Tuesday 23 October 2012

Palestine: The essence of discrimination

Yesterday I was described as a foreign troublemaker and hooligan - someone who had come to Palestine to throw stones at demonstrations. Not by an extremist settler, an Israeli soldier or the Daily Mail, but in fact by the very lawyer who got me freed after I was arrested at Kufr Qaddoum. Why on earth would he be so mean?

Well. It was all for the acceptably important aim of freedom for Abdelateef Obeid, who had a court hearing to determine whether his detention could continue or whether Israel should set him free. His brother Majd's case is still pending. The hearing was at Ofer military court, where we spent hours being told that we had to wait, and then were shouted at at the last minute because this had made us late for the hearing.*eye roll*

Queues at Ofer
Having eventually made it into the court, we found Neri, the Israeli lawyer who had represented us in the civilian court in the middle of the night four weeks ago, managing to get us released without conditions after our house arrest. This time, rather than defending us, he was telling the court that we were foreign agitators, and that in their eyes, our "crimes" were infinitely worse than Abed and Majd's.

He argued that:
  • We had gone to great lengths to come to Palestine to cause trouble - flying from our home countries, paying out of our own pockets, travelling to the village etc. 
  • They had been in their home village - they don't have a choice but to live here.
  • We had stronger evidence against us - two soldiers "saw" us throw stones* and then arrested us.
  • They had allegedly been seen by one soldier, from the top of a hill, through binoculars.
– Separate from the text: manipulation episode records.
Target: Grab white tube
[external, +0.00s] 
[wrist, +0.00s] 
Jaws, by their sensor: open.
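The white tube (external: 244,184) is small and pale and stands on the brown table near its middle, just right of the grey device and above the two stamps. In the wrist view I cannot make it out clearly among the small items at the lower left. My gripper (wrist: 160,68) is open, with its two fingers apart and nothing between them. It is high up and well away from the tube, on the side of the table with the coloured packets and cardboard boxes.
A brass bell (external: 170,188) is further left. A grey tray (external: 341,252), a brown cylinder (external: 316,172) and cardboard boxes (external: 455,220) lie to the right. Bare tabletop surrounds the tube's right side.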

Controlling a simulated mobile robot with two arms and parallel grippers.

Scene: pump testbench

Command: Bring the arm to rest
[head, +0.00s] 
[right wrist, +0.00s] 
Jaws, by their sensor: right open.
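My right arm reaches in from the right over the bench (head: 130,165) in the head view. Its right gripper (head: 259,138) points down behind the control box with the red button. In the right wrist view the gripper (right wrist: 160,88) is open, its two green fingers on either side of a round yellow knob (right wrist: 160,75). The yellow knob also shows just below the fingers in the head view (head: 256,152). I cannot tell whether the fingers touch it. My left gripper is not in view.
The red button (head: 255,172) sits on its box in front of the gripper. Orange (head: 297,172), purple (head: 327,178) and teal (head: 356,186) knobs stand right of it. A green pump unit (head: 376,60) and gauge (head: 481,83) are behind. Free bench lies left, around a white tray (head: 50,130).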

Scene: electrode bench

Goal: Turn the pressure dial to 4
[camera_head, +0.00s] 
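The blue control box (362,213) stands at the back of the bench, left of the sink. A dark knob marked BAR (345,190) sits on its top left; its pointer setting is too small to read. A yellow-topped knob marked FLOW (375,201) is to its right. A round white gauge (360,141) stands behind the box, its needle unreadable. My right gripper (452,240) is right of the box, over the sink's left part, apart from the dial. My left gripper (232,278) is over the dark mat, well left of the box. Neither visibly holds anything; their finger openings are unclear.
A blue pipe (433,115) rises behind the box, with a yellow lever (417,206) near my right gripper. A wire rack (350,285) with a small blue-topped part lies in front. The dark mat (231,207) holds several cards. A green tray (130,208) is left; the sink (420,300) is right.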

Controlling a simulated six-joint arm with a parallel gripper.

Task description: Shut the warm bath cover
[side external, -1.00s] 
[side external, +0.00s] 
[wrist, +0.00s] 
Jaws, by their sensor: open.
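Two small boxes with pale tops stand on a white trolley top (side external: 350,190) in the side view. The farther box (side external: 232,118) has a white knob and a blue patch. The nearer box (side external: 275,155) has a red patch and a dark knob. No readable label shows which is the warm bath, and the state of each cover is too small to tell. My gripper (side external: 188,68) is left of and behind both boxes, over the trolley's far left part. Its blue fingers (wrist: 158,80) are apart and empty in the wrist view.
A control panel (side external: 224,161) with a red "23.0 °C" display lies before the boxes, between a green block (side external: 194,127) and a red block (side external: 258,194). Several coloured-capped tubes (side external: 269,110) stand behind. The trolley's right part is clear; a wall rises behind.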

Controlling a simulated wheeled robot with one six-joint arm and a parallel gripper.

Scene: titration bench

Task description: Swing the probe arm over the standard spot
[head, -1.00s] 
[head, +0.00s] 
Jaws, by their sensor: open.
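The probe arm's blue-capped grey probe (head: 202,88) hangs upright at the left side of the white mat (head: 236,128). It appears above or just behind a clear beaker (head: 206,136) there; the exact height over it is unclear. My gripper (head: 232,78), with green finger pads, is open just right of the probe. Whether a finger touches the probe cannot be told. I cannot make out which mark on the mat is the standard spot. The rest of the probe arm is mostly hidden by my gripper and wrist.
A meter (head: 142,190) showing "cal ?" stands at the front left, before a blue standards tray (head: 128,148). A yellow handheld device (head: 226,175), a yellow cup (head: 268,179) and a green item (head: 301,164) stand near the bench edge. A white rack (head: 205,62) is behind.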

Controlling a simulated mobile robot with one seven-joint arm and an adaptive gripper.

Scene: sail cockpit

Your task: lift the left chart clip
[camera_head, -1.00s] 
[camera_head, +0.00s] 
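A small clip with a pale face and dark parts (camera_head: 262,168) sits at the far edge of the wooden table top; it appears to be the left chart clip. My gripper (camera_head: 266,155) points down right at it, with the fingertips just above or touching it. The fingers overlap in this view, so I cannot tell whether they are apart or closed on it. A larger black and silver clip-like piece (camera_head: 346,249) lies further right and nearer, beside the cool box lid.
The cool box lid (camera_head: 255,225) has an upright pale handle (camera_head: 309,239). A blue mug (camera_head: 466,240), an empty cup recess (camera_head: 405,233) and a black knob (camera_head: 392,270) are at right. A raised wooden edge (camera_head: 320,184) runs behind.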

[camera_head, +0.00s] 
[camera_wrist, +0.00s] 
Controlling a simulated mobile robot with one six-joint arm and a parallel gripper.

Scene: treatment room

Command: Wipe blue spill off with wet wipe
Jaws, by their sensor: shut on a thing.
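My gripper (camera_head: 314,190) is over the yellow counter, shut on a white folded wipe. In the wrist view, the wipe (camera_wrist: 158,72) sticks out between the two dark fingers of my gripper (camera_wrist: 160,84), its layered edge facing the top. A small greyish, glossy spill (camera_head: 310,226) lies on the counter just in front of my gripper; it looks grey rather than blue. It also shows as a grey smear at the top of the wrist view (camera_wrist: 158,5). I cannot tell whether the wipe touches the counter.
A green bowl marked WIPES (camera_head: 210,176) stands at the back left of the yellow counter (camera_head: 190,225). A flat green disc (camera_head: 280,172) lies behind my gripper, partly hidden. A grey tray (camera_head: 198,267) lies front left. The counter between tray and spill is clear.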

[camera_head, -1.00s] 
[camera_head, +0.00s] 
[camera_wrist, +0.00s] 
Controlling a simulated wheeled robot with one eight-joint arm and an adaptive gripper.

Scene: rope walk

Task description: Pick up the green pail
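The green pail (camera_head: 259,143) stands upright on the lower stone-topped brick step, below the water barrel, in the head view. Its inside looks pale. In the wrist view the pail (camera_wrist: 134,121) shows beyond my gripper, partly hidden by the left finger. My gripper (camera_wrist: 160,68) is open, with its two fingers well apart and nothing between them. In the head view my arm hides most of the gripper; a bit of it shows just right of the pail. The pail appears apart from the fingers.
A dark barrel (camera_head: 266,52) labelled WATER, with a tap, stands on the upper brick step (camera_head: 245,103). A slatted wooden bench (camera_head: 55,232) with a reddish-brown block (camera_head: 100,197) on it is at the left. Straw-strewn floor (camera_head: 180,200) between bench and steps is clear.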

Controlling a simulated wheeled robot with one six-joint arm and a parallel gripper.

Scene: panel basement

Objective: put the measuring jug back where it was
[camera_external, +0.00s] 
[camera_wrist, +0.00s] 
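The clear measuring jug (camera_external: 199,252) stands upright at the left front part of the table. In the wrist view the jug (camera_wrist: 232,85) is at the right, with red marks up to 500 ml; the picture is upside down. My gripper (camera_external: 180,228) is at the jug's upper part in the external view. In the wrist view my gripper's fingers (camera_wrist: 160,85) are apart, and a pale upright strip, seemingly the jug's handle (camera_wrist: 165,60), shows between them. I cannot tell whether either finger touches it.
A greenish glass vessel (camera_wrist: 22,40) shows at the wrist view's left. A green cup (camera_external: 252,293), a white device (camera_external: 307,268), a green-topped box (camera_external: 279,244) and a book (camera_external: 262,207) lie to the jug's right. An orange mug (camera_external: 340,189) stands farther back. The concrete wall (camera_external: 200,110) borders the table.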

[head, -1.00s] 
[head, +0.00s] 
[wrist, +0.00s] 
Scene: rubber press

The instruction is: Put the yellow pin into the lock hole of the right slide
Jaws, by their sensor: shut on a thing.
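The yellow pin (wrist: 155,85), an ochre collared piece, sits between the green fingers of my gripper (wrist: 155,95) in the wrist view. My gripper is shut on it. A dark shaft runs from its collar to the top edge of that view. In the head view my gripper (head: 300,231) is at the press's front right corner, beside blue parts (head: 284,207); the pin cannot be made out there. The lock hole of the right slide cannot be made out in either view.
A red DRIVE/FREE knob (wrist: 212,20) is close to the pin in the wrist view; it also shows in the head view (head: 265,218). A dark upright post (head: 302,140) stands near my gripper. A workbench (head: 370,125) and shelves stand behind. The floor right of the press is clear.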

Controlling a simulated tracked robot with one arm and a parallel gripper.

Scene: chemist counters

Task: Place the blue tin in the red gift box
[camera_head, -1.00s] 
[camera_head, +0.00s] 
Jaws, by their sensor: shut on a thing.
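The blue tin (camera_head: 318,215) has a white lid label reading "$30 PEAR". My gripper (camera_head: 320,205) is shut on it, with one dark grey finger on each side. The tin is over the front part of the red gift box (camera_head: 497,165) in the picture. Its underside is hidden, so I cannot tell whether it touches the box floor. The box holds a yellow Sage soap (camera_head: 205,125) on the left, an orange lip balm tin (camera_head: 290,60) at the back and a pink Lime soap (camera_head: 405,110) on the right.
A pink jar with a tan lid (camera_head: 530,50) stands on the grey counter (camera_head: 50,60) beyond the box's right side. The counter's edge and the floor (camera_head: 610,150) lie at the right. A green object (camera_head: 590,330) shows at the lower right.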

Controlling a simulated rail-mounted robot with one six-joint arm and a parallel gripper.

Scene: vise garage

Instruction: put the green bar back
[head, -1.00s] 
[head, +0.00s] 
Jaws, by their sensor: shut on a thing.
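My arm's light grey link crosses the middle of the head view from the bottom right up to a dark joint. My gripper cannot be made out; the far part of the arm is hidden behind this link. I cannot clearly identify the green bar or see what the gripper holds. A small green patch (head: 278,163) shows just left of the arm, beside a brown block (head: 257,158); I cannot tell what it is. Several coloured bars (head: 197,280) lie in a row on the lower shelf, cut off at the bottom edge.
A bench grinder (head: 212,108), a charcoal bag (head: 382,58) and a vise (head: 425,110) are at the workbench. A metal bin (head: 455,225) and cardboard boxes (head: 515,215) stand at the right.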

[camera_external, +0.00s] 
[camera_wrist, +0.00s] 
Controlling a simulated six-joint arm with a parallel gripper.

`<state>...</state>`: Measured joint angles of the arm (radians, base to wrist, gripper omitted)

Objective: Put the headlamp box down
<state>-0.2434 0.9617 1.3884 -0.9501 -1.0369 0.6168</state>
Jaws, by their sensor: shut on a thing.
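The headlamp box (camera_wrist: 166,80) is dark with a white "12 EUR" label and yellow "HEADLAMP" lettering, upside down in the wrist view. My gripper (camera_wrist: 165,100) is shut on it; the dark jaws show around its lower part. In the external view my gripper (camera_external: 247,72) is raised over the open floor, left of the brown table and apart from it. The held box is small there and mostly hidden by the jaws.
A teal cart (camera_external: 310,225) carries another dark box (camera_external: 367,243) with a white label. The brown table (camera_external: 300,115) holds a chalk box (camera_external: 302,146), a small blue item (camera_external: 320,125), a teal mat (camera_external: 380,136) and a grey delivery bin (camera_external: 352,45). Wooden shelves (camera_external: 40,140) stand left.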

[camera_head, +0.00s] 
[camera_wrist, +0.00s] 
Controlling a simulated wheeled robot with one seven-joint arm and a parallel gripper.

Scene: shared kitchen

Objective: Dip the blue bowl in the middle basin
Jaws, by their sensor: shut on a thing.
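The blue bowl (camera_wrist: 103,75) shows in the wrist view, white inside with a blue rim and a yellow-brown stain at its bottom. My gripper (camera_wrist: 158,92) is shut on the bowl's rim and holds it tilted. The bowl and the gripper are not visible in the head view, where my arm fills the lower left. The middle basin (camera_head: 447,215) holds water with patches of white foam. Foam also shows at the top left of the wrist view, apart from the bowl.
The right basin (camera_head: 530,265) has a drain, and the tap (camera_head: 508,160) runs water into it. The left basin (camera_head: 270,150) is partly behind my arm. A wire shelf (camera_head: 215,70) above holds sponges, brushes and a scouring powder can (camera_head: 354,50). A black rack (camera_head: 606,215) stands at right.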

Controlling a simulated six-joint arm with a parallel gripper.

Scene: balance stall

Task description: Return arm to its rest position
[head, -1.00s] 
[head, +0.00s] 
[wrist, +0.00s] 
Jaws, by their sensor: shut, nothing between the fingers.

This soldier then sent some other guys to arrest Majd and Abed. They went into a house and pulled them out. The soldier who "saw" them through the binoculars IDed them HOURS later as the same men he had glimpsed. Yeahhh, sounds plausible.
  • We had no alibi. I was totally at the demonstration, wooh!
  • They have a full alibi - their father says that he won't allow them to attend the Friday demonstrations because it is too dangerous. Their whoooole family say that Majd and Abed were at home, Majd asleep and Abed eating lunch.
  • We are not involved directly in this struggle. Our lives are not affected - so throwing stones would be baseless.
  • They have VERY legitimate grievances against the Israelis - so throwing stones is part of their right to resist.
So, pointing at us, the lawyer argued that despite the weight of evidence against us, we were brazenly continuing our EVIL WRONGDOING, while Majd and Abed are still in prison. He said that to allow this situation continue would be "the essence of discrimination"

All the prosecutor could come up with to counter this was clutching at a straws - he said that the three internationals sitting in the court (GB, Lauren and I) might in fact be other IMPOSTER internationals, and that maybe actually the real internationals had been given life imprisonment or some other appropriate punishment, considering the weight of the evidence against us.

The judge looked sceptical but decided to give the prosecution another day to investigate this possibility...the court was supposed to deliver a judgement  today at 5pm, but of course, they did not.

More limbo for the Obeid family - it's now another day since the hearing and there has still been no verdict.


*I can't be bothered to say this every time...I didn't throw stones. I've been doing a lot of olive picking, but it still hasn't increased my arm strength so that I could throw more than about a metre.